Start of Supplied data

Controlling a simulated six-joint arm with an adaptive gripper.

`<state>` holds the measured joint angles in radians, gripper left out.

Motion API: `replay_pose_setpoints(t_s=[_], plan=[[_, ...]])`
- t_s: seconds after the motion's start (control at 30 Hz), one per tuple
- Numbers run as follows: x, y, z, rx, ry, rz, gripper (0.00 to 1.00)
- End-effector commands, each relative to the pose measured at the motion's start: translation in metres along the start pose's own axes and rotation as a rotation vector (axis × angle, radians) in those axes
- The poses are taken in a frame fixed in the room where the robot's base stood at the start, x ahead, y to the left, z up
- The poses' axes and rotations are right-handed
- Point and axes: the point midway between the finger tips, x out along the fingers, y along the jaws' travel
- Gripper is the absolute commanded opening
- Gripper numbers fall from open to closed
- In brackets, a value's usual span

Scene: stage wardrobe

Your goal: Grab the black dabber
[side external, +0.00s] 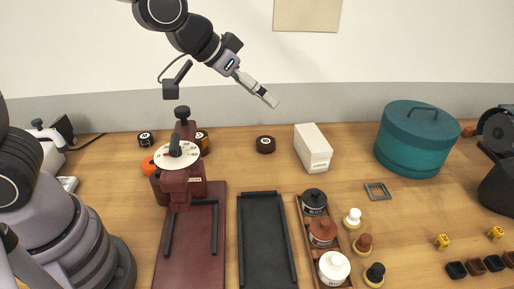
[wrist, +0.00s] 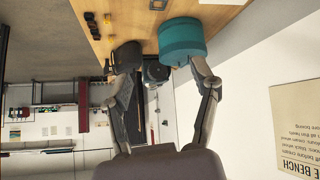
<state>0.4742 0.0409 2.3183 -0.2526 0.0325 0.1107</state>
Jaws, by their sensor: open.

End of Supplied data

**Stated goal**
With the first line being the one containing "- End-effector commands, each" and the last line the one containing "- The poses'", transcribe exactly the lines above that fall in that range.

**Finished exercise**
- End-effector commands, each relative to the pose measured at the motion's start: translation in metres along the start pose's own axes and rotation as a rotation vector (axis × angle, radians) in those axes
- The poses are taken in a frame fixed in the room where the robot's base stood at the start, x ahead, y to the left, z up
- The poses' axes and rotations are right-handed

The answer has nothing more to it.